◆ DATA RECORDS
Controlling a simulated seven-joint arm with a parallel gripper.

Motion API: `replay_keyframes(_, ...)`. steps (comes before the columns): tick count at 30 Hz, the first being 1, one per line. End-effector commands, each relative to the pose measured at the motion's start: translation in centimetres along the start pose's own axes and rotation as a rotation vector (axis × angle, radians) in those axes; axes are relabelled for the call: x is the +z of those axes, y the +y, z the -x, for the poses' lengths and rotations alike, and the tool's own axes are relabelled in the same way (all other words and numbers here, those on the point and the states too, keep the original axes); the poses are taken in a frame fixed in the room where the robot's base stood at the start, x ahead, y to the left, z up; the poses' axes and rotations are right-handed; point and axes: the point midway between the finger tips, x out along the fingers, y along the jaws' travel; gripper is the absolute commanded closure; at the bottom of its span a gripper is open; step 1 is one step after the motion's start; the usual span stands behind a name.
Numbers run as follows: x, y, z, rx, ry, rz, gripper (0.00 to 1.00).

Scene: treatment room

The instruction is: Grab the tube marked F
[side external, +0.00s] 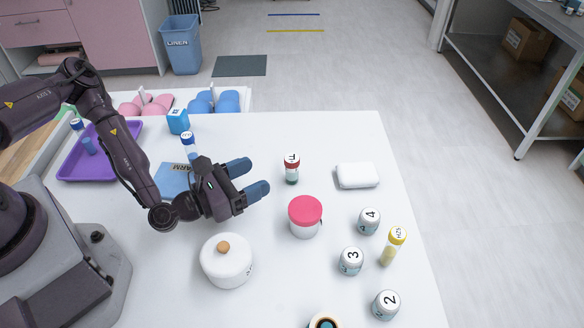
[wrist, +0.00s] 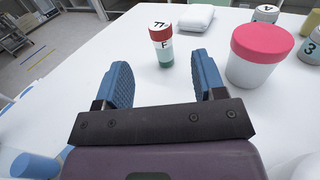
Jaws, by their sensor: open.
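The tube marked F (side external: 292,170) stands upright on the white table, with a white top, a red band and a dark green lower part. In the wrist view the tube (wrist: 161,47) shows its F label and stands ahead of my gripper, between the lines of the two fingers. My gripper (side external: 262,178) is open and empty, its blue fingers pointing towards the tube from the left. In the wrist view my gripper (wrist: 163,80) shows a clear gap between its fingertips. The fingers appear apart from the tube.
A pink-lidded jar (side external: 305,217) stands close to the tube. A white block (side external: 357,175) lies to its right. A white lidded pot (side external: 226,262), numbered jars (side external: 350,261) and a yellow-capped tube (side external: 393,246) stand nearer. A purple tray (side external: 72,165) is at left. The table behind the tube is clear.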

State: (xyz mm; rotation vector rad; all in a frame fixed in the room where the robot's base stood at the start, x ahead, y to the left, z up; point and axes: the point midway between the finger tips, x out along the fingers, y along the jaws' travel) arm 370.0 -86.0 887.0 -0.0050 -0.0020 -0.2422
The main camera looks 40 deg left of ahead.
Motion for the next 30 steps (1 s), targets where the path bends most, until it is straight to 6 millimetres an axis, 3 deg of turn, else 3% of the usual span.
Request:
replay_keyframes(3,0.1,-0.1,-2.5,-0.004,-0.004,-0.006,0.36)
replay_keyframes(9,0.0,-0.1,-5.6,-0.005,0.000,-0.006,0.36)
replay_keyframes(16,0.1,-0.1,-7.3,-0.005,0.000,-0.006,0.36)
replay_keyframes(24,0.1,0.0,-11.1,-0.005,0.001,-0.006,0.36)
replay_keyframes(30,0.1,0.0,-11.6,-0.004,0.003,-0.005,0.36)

--

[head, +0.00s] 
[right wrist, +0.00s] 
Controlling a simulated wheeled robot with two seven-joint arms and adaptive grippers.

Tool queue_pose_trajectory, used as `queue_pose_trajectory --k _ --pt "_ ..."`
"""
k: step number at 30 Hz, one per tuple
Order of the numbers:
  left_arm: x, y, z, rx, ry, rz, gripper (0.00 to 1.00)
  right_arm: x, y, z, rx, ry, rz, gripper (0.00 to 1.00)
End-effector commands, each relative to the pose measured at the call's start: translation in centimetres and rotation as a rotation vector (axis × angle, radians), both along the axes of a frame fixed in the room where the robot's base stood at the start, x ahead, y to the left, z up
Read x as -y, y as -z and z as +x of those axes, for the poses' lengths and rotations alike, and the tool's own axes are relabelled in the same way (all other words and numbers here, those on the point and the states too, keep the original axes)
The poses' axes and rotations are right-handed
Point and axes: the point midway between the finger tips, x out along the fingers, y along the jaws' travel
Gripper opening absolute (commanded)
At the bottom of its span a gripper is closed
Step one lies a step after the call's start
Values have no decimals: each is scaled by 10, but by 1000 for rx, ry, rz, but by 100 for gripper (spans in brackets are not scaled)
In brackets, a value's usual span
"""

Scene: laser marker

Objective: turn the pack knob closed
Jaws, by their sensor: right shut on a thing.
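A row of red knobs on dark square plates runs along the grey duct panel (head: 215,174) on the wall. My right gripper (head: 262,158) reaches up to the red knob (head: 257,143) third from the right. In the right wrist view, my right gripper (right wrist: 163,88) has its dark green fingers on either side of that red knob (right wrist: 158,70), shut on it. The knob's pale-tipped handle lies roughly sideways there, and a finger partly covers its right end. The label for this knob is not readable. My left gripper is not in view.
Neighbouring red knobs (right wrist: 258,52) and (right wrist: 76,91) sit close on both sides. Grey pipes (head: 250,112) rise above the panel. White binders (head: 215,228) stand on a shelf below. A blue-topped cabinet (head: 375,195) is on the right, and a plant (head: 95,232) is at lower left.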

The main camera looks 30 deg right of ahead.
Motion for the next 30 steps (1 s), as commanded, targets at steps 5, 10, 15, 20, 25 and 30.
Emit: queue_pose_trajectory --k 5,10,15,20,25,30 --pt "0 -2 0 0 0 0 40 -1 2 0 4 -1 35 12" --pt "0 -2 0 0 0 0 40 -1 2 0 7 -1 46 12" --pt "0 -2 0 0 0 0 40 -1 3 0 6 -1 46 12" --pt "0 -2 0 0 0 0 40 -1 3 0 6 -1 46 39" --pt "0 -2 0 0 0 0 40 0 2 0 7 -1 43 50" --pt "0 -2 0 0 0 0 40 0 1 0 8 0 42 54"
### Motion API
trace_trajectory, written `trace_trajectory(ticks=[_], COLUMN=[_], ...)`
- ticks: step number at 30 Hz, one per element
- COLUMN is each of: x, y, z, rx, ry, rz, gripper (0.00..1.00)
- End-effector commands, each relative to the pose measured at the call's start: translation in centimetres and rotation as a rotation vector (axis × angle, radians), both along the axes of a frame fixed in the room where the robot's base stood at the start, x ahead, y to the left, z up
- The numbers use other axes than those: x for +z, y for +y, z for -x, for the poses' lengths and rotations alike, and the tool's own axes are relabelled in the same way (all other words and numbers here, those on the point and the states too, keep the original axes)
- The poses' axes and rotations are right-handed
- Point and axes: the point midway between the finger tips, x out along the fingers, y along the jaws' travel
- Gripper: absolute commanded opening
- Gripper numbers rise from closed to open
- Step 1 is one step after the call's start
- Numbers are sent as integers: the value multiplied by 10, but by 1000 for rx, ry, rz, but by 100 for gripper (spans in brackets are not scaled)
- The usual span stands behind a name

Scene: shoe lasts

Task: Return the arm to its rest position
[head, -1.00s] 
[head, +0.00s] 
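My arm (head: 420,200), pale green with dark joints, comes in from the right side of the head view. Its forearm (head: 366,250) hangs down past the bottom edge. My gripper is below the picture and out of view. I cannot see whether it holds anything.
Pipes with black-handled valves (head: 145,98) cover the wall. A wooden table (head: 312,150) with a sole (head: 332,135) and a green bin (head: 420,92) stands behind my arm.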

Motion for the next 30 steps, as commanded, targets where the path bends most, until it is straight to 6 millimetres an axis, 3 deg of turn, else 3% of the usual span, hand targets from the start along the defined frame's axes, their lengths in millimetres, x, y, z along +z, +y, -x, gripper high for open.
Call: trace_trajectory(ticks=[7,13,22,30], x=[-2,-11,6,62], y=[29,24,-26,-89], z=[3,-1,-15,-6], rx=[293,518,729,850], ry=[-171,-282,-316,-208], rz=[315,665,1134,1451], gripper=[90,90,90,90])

--

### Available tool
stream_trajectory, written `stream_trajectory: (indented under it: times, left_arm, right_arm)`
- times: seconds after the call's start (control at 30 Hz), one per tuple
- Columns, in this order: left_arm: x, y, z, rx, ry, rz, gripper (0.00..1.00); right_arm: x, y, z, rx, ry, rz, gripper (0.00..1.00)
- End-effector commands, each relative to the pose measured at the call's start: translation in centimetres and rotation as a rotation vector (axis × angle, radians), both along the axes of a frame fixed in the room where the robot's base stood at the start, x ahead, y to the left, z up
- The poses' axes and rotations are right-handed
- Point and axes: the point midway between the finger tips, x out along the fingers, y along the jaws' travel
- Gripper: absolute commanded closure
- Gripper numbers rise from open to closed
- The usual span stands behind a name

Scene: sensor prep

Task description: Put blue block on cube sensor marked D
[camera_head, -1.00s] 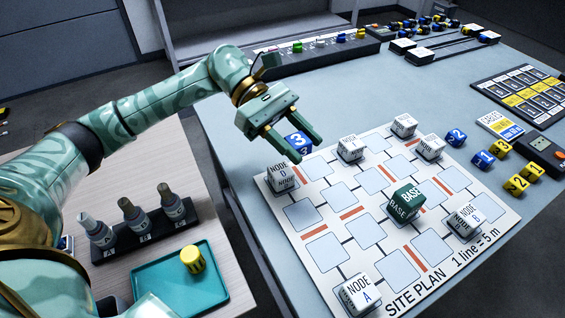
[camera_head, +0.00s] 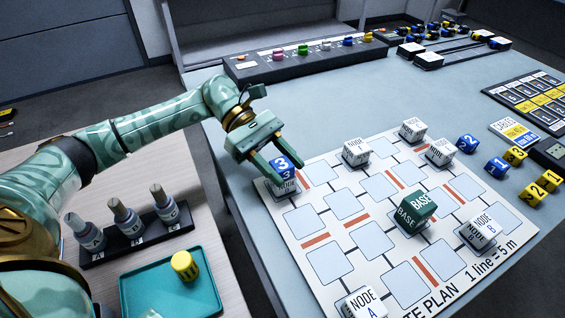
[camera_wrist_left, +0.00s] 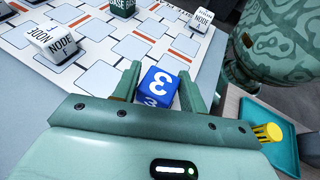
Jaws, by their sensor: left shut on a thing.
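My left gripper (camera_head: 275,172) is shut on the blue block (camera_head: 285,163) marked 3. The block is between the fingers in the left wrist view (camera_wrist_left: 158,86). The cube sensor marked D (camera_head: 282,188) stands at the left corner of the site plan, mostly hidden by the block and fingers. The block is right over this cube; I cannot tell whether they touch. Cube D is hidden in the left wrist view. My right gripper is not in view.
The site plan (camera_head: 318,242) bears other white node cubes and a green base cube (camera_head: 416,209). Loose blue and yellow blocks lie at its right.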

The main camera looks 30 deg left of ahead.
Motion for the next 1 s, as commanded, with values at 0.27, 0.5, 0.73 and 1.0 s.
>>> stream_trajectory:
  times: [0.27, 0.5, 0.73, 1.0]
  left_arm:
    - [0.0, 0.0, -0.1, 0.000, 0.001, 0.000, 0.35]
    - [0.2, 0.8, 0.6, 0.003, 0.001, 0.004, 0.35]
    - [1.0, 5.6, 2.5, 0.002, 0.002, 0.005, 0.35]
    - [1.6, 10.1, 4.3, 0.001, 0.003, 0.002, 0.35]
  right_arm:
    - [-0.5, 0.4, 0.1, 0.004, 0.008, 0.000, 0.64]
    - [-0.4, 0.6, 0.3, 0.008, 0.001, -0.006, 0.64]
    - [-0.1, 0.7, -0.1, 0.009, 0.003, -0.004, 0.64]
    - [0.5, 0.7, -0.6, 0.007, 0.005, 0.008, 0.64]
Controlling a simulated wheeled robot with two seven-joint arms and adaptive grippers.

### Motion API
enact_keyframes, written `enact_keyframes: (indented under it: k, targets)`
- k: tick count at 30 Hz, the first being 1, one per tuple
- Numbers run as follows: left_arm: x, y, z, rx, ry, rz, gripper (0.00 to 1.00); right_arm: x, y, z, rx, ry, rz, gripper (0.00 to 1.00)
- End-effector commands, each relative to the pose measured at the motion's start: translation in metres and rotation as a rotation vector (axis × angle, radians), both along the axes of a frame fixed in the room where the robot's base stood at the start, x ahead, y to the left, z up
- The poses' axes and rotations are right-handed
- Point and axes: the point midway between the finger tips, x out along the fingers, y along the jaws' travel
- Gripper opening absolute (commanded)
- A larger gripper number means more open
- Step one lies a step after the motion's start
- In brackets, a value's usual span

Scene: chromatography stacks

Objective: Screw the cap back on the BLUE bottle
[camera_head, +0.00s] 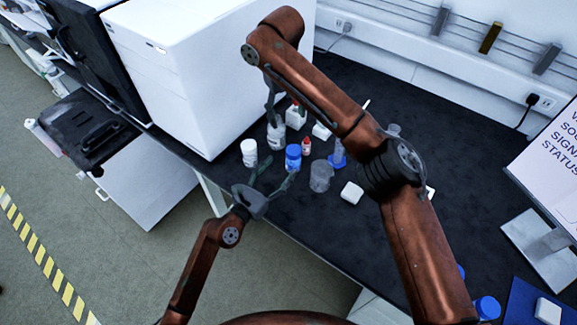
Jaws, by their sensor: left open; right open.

◆ EXERCISE DETAILS
Return each line that includes "else".

◆ SOLUTION FOR THIS PROBLEM
Motion for the next 30 steps (1 s), targets where the path bends most, until it is straight to 6 millimetres an axis, 3 deg of turn, else 3% of the usual span.
Motion for the next 30 steps, as commanded, targets where the path bends most, until it is straight to 6 millimetres an axis, 3 deg of turn, else 3% of the usual span, hand targets from the start along the defined frame's axes, their lengths in millimetres, x, y, z along +z, +y, -x, gripper high for open.

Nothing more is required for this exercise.